Exclusion is the rule in binary practice (either/or), whereas poetics aims for the space of difference — not exclusion but, rather, where difference is realized in going beyond.

In a footnote, he adds, “No matter how much diversity there is in the variables created within such a system, it is always dependent on information stored in a yes/no/yes form.” In other words, “If you’re white, you’re right, if you’re black, step back” (or, “If you’re white, you’re a blight, if you’re black, you’re on track”). Exclusionary thinking does not allow for free play within a range of differences. It assumes, instead, a taxonomy, assigns all differences a nomenclature, like rungs on an evolutionary ladder, each one a step from some atavistic throwback towards the perfectible. Signifiers like mulatto, quadroon, octoroon, and so on encompass the discourses of eugenics and imperialism, the founding discourses of Western racist thinking.

And yet, these words, just like the histories they conjure up, will not simply vanish. But, personally, I, unlike some others, have no wish to see a “Mulatto Nation” — a new cultural stronghold from which mixed-race folks can hurl opprobrium down on lesser peoples and formulate their own “chosen people” stories and eugenic mythologies. I would prefer to “go beyond” historical divisions. But, we find, history is not left behind so easily. As with my experience of the resurgence of the word “mulatto,” I have found a corresponding interest in the term.

In a web expedition in search of different versions of “mulattoeness,” I came across two sites that illustrate the lengths to which people will go to appropriate the offending word, or to parody such an attempt. One, “The Mulatto People”, maintained by a young man named Richard “Warbird” Miller, calls for the formation of a “Mulatto culture,” in which “Mulatto People” will realize the day when “all multi-racial people –mulattoes, as well as the mestizoes, hapas, osrouges, etc. — will someday be recognized as autonomous groups.” He has even designed a flag, a black, white and gray version of the Dominican flag, and has a page for “Mulatto Recipes” (only for “self-identified mulattoes,” username and password required).

In an editorial essay, “Mulattoes: From History to Destiny,” “Warbird” documents the history of “Mulatto culture,” citing “One-Droppism” as its cultural nemesis.

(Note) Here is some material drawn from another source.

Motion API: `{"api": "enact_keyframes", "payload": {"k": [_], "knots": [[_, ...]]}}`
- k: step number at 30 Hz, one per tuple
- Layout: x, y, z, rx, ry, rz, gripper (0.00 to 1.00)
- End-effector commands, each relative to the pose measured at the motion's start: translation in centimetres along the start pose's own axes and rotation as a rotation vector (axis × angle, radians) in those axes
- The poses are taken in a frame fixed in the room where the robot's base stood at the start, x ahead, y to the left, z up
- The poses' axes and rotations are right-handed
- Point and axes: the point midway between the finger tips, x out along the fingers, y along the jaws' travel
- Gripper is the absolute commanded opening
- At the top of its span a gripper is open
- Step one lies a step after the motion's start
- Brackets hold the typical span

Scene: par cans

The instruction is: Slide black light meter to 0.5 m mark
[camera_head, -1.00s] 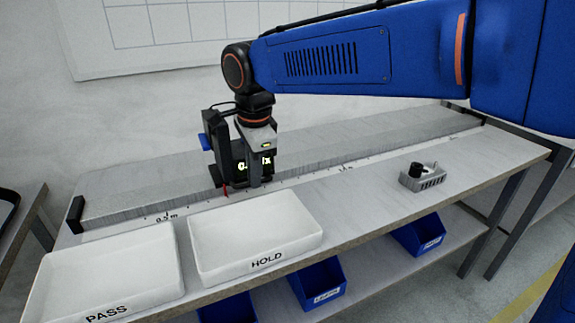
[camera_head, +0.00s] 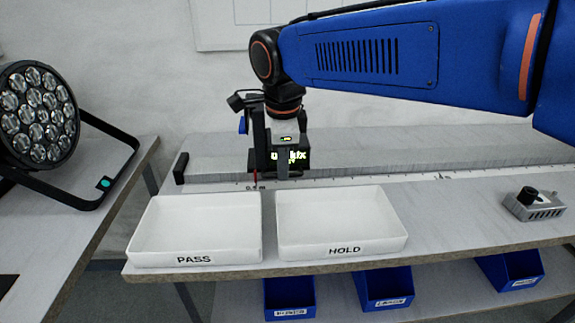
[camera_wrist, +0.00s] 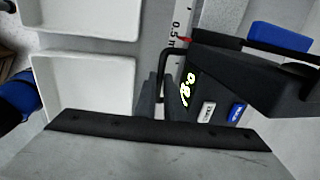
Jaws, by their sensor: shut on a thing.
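The black light meter (camera_head: 261,158) stands upright on the rail on the bench, its lit display partly hidden by my gripper (camera_head: 283,172). In the wrist view, the meter (camera_wrist: 225,88) shows its display, a white button, a blue button and a black handle. My gripper (camera_wrist: 152,95) is shut on that handle. The meter's red pointer (camera_wrist: 183,40) lies right beside the 0.5 m label (camera_wrist: 175,30) on the scale. I cannot tell whether it lines up exactly with the tick. In the head view, the pointer (camera_head: 255,181) partly covers the label.
The PASS tray (camera_head: 195,258) and HOLD tray (camera_head: 340,250) stand in front of the scale. A black end stop (camera_head: 181,168) is at the rail's left end. A grey device (camera_head: 535,207) sits at right. A par can (camera_head: 40,115) stands on the left table.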

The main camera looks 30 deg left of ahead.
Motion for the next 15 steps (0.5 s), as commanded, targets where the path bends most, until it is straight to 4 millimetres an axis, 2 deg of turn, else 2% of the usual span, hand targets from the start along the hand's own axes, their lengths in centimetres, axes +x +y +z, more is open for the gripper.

Clearly, this essay and others like it agitated some readers. In an apologetic letter preceding the site’s homepage, “Warbird” explains his motives thusly:

I do not “behave” like a black person nor a white person. Since I obviously do not look white, whites do not have an issue with this — obviously, no one is calling me a “wigger”. The problem comes in when blacks around me complained that I “talk like a white boy” (I just speak proper English, that’s all), or acted as though I lived a sinful lifestyle because I wasn’t into hip-hop or didn’t sport urban gear.

“Warbird”‘s attempt to claim, or reclaim, a mulatto identity is a reactionary response to the very kinds of thinking that engenders the mulatto, the “not-this-or-that.” Made aware that he is neither “black” nor “white” enough, he is driven by the logic of binary exclusion to embrace an essential racial identity that seems to be an unintentional parody of what he believes constitutes culture — a flag, a “legitimate” history, a collection of recipes.

For a useful alternative, see Lezley Saar’s Mulatto Nation, an online version of an art installation at The List Gallery at Swarthmore College last year. It is a fiercely satirical imagining of just such a country, where Saar — “historian and professor emerita from MU [Mulatto University] and a lifelong outspoken activist for the Mulatto Movement” — “traces the history of the Mulatto Nation from its bumpy beginnings to its conflicted present.” Of the five sections in her “history,” the first, titled “Birth of a Nation,” includes such seminal events as the 1773 “Mulattoville Tar Party,” at which plastic white baby dolls roll around in tar (“Lillyskins Revolt” is the headline). Saar’s accomplished paintings — illustrating, among other things, “The Tom Jones is Black Theory” and “Sister Mule-Head” (an anthropomorphized figure with arms spread in Christ-like submission) — show the influence of Frida Kahlo, in darkly humorous representations of divided selfhood.

The installation’s postmodern, parodic re-presentation of stigmatized racial transgression trumps empty political rhetoric as an effective way confronting social taboos. “Mulatto Nation” also skewers the fallacious assumption that a politically recognized racial identity (an “uneasy sanctuary,” writes Ralph Ellison) frees one from the ontological insecurities, and political and ethical responsibilities that confront all people, regardless of their color.

Deeply ironic, Saar’s work speaks from a sort of existential nakedness, and “gets beyond,” to use Glissant’s (translated) phrase, the binary logic and language that damns “Warbird”‘s representation of “mulattoeness” to the dustbin of revolutionary polemic. Both of these versions of “mulattoeness” use language in surprising and banal attempts to solve the riddle of the mulatto. In Saar’s, racial identity, as a historical safe haven, becomes an absurd proposition.